# WHAT IS NEEDED
Select all lines with the string "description" in them, and copy those lines.

# EXTRACTED RECORDS
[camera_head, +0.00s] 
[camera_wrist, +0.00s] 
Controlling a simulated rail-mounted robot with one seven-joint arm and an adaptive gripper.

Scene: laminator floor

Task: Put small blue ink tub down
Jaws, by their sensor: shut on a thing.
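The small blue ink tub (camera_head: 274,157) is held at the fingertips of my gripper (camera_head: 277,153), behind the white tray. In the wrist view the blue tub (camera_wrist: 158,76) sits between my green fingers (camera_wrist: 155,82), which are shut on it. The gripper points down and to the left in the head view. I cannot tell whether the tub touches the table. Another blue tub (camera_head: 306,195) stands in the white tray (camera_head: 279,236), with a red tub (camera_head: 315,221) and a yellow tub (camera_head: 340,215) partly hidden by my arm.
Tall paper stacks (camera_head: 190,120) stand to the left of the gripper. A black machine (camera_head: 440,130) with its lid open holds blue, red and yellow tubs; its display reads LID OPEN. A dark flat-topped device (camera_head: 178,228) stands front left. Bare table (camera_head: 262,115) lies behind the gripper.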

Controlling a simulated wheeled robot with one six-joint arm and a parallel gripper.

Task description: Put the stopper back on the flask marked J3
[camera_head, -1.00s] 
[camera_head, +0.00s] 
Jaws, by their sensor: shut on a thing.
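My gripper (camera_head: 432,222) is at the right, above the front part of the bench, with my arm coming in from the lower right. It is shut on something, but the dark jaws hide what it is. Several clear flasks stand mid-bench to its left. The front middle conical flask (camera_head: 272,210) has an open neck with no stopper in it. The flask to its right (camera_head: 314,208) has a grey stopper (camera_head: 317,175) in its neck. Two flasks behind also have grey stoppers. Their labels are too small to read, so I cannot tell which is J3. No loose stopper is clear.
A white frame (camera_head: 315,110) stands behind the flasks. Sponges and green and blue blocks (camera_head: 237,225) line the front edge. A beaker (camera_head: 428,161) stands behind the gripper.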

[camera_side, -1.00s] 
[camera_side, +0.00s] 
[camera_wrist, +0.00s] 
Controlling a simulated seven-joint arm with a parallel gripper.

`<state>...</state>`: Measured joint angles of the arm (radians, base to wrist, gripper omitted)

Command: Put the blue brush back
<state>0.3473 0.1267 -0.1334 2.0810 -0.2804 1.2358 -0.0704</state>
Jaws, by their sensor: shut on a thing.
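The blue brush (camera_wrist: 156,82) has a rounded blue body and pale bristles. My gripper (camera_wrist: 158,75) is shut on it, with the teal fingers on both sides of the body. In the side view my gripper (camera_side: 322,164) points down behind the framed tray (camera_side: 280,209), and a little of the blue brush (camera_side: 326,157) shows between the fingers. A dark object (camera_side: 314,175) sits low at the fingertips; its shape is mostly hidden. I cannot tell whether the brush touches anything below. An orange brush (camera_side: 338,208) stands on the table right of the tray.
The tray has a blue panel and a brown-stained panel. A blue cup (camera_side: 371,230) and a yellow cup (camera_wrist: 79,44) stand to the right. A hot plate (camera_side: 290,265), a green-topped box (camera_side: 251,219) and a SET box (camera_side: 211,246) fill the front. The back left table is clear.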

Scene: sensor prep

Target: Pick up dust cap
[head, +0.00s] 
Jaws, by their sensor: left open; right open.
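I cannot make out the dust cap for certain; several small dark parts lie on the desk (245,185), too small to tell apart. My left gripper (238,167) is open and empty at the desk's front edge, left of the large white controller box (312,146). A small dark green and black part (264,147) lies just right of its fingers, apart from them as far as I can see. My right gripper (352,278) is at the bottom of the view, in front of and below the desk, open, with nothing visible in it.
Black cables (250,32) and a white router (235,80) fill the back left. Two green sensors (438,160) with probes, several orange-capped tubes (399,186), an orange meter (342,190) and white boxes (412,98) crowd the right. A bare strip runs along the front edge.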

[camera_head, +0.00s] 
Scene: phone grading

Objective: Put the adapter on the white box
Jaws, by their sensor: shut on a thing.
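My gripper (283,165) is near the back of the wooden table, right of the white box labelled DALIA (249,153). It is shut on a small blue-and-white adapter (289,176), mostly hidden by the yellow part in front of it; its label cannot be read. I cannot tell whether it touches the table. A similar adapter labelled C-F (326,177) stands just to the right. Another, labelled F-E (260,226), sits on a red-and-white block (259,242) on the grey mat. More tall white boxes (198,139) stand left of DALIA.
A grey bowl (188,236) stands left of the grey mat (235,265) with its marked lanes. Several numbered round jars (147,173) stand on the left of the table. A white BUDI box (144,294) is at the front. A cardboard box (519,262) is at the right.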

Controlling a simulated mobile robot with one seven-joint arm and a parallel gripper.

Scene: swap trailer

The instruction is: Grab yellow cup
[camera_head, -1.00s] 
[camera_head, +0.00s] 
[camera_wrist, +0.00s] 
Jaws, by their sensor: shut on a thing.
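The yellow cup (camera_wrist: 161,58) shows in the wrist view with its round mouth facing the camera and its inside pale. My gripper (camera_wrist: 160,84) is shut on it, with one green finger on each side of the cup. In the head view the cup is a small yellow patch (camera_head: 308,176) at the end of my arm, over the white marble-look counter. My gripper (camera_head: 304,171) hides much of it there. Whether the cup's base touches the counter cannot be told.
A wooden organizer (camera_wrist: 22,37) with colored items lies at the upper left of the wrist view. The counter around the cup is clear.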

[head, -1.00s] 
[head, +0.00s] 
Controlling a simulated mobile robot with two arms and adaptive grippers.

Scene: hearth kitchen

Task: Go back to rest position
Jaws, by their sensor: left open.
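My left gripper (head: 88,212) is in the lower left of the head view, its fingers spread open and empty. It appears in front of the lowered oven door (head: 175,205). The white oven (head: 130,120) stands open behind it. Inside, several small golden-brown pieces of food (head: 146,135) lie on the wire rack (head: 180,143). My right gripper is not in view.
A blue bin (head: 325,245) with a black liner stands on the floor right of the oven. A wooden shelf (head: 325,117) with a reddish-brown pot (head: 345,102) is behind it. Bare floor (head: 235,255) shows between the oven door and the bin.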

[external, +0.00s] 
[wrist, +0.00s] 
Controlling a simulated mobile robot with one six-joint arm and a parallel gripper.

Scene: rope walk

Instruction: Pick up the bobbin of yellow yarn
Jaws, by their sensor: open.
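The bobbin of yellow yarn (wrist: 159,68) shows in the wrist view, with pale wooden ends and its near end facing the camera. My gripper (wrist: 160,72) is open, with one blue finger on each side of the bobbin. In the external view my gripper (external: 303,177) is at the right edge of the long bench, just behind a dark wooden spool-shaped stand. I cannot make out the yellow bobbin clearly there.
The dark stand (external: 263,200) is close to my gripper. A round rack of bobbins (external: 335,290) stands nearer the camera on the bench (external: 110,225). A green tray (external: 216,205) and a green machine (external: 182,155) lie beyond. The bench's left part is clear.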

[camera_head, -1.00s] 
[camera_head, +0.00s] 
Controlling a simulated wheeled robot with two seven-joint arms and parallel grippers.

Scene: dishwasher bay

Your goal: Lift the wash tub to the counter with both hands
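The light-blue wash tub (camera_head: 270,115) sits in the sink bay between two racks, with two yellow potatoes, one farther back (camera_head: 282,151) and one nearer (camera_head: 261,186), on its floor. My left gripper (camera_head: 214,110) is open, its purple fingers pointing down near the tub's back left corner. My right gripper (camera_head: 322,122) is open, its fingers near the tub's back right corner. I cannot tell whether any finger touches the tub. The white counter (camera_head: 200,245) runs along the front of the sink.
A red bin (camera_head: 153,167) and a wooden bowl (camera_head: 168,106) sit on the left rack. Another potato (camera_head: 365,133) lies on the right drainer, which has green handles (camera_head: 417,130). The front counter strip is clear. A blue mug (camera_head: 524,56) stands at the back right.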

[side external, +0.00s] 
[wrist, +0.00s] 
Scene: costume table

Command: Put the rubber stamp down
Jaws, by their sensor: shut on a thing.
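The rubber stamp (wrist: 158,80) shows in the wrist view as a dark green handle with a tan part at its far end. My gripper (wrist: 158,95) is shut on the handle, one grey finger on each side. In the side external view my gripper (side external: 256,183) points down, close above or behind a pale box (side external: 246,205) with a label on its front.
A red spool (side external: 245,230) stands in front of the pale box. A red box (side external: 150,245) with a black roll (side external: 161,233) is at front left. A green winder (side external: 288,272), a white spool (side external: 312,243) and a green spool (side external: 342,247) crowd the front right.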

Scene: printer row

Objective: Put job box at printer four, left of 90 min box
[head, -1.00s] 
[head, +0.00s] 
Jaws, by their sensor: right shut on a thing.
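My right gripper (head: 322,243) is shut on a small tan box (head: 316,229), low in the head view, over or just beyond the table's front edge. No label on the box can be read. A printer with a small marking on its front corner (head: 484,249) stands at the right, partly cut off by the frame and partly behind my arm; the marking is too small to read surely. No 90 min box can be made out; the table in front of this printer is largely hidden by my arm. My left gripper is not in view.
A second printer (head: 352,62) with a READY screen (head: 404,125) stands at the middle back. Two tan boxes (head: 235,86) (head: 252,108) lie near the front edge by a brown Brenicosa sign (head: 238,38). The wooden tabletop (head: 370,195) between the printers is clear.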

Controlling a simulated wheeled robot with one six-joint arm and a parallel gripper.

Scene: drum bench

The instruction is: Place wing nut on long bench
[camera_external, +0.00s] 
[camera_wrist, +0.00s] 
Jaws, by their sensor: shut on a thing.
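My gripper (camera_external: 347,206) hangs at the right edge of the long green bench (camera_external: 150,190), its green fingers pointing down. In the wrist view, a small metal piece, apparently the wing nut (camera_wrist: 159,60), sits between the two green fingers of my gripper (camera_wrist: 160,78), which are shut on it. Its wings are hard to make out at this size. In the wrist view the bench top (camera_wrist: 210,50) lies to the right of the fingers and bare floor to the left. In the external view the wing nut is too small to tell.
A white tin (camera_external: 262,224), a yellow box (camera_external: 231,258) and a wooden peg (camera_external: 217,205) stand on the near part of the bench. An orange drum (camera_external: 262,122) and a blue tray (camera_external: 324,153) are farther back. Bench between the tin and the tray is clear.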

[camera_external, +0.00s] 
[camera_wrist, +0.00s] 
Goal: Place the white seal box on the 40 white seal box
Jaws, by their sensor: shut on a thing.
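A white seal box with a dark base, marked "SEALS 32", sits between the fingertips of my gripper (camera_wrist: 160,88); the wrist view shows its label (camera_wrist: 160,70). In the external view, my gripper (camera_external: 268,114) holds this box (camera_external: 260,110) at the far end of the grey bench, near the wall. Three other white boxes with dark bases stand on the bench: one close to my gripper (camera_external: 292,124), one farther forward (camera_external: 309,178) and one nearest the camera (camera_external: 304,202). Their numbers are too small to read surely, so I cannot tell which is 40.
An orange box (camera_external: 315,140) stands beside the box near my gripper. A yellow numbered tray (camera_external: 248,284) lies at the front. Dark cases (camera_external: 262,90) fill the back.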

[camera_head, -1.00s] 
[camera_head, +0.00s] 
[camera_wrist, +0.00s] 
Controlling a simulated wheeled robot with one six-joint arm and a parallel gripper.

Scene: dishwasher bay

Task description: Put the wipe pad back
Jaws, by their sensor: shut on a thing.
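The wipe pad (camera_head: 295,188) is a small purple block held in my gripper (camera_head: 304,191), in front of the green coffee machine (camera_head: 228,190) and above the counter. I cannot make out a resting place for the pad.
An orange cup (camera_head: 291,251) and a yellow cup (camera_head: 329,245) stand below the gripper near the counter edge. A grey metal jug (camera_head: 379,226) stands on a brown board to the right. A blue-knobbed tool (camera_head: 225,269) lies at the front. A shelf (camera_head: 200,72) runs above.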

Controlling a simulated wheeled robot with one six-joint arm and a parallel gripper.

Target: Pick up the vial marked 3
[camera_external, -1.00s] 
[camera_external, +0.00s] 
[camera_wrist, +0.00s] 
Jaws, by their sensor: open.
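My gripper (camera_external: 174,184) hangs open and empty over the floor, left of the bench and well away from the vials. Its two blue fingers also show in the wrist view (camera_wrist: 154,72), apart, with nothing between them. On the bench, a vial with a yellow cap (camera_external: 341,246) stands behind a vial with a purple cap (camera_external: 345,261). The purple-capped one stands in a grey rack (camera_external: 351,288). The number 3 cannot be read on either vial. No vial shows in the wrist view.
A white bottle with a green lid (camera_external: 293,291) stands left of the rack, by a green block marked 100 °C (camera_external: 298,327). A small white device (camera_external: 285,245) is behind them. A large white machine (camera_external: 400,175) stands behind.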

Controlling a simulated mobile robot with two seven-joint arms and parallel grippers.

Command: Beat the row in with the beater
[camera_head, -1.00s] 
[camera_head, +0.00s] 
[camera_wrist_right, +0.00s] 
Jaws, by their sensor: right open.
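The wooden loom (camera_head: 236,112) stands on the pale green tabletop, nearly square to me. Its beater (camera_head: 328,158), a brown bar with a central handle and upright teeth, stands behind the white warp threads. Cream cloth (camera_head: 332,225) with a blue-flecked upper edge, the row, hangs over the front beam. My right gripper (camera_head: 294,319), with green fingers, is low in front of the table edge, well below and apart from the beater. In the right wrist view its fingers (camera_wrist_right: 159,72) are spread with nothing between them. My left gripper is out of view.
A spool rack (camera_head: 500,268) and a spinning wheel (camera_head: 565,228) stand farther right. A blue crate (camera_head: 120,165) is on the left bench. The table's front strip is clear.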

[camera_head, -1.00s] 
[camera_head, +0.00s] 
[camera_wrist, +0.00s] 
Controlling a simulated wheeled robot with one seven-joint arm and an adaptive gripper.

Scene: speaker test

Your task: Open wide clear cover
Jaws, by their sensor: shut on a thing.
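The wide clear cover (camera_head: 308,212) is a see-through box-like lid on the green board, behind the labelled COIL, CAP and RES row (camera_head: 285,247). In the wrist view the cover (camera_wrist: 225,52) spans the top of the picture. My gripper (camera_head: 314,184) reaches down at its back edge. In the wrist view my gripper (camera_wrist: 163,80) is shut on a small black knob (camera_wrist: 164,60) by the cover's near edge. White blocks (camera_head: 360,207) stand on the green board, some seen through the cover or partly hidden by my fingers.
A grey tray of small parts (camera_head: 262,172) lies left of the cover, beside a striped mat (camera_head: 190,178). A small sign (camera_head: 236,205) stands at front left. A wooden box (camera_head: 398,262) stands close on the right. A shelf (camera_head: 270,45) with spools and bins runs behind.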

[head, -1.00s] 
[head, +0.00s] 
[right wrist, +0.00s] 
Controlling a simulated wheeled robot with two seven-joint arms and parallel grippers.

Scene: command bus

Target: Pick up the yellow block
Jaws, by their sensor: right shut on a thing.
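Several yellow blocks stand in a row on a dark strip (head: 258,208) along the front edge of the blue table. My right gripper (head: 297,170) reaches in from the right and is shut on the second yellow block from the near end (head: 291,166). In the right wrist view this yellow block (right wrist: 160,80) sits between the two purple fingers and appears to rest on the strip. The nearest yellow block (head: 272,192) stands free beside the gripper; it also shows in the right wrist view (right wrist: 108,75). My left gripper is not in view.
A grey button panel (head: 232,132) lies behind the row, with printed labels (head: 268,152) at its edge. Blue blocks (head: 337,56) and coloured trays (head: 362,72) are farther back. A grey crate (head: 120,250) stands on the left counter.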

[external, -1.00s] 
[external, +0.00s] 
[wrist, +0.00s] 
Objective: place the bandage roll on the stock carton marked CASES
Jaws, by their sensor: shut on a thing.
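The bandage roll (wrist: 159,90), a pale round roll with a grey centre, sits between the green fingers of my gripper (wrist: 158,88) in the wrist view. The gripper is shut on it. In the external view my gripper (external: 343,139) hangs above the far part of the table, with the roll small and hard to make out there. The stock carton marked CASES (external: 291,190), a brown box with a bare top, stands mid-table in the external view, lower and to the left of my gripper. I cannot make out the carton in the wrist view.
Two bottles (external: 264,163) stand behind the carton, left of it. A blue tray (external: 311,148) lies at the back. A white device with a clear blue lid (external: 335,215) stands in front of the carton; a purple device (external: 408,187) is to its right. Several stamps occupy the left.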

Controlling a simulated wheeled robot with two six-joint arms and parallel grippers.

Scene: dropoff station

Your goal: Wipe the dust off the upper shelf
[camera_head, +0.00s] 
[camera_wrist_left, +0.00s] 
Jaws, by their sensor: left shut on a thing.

# EXERCISE RESPONSE
Task description: Put the stopper back on the flask marked J3
Task description: Put the wipe pad back

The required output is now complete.